After Mass I noticed that the rain had stopped. I headed for the little Christmas party for monks and guests in the dining hall or refectory. Mepkin is a Trappist or Cistercian monastery, and its official name, “The Order of the Cistercians of the Strict Observance (O.C.S.O.),” is taken seriously. Casual talking is actively discouraged and even the vegetarian meals are eaten in strict silence. Parties are decidedly rare and not to be missed.
It was a fine affair consisting of light conversation, mutual Christmas wishes, and various Boniface-baked cookies and cakes along with apple cider. Mostly I just basked in the glow of congeniality that I had come to associate so well with Mepkin.
I didn’t stay long. It was almost midnight, and after a long day of eight church services, packing eggs, mopping floors, feeding logs into the wood burning furnace, and helping Father Guerric put up Christmas trees, I was asleep on my feet.
I said my good-byes and headed for my room several hundred yards away. Halfway to the refectory door I heard the resurgent rain banging on the roof reminding me that I had forgotten to bring an umbrella. Opening the door I was cursing and resigning myself to a miserable hike and a wet monastic guest habit for morning services, when something startled me and left me squinting into the night. As my eyes adjusted, I made out a dim figure standing under an umbrella outlined by the rain and glowing in the light from the still-open door. It was Brother John in a thin monastic habit, his slouched 60 year-old body ignoring the cold.
“Brother John! What are you doing?”
“I’m here to walk the people who forgot their umbrellas back to their rooms,” he replied softly.
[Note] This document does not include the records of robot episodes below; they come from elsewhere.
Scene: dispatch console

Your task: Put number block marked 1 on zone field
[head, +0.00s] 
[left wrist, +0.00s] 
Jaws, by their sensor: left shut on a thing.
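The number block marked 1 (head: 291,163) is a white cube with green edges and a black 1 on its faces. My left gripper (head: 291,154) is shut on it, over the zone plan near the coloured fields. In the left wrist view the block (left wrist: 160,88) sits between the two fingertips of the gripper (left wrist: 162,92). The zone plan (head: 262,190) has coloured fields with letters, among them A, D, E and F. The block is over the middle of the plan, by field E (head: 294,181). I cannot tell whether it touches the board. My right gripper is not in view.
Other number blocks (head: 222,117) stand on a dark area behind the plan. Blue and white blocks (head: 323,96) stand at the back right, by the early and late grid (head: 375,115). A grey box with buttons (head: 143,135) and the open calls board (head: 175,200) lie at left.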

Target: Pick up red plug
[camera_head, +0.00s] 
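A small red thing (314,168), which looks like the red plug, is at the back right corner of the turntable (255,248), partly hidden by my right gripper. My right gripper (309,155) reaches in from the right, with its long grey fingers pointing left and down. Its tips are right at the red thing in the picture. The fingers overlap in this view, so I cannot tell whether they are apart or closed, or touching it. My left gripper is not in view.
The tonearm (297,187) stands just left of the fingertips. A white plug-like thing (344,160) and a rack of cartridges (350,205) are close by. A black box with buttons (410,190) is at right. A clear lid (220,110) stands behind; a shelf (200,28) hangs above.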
Flicking on his flashlight we wordlessly started off sharing that single umbrella. For my part I was so stunned by this timely offer that I couldn’t speak. For in a monastery whose Cistercian motto is “prayer and work” and where there are no slackers, no one works harder than Brother John. He rises before three in the morning to make sure coffee is there for everyone, and is still working after most of his brethren have retired.
Brother John is also what might be termed Mepkin’s foreman. After morning Mass the monks without regular positions line up in a room off the church for work assignments, and with several thousand acres full of buildings, machinery and a farm with 40,000 chickens there is plenty to do. (As a daily fixture at the grading house packing and stacking eggs thirty dozen to a box, I could easily skip this ritual. I never do. Perhaps it is the way Brother John lights up when I reach the front of the line, touches me ever so lightly on the shoulder and whispers “grading house” that brings me back every morning. Perhaps it is the humility I feel when he thanks me as if I were doing him a personal favor…) Yet Brother John keeps it all in his head. Every light bulb that flickers out somewhere is his responsibility. He supervises when possible and delegates where he can, but as he is always short handed he is constantly jumping in himself at some critical spot. Throughout the monastery the phones ring incessantly with someone on the line asking, “Is John there?” or “Have you seen John?” And through it all, his Irish good humor and gentleness never fades or even frays.
Now after just such a day, four hours after his usual bed time, and forty years into his monastic hitch, here was Brother John eschewing Boniface’s baking, a glass of cider, and a Christmas break in order to walk me back to my room under a shared umbrella.
When we reached the church I reassured him several times that I could cut through to my room on the other side before he relented. But as I opened the door of the church something made me turn, and I continued to watch his flashlight as he hurried back for another pilgrim until its glow faded into the night. When I reached my room, I guess I wasn’t as sleepy as I thought. I sat on the edge of my bed in the dark for what I can say with some conviction was a very long time.